### GIVEN REQUEST
All of the lines below are to be transcribed faithfully, with pictures excluded from the copy.

::::

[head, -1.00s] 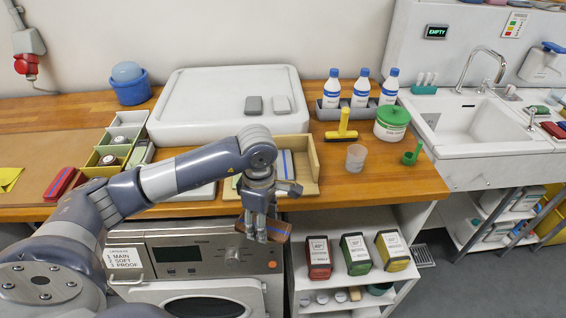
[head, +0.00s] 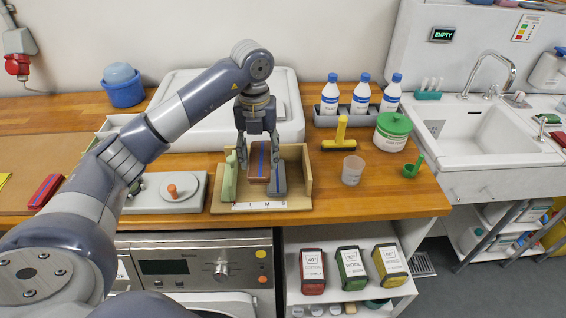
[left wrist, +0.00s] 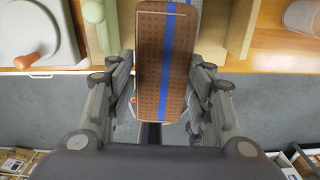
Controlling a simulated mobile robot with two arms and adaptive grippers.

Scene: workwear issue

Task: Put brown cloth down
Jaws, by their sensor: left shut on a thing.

::::

### RESPONSE TO THIS EXERCISE
[head, -1.00s] 
[head, +0.00s] 
[left wrist, +0.00s] 
Controlling a simulated mobile robot with two arms and adaptive grippers.

Scene: workwear issue

Task: Put brown cloth down
Jaws, by their sensor: left shut on a thing.

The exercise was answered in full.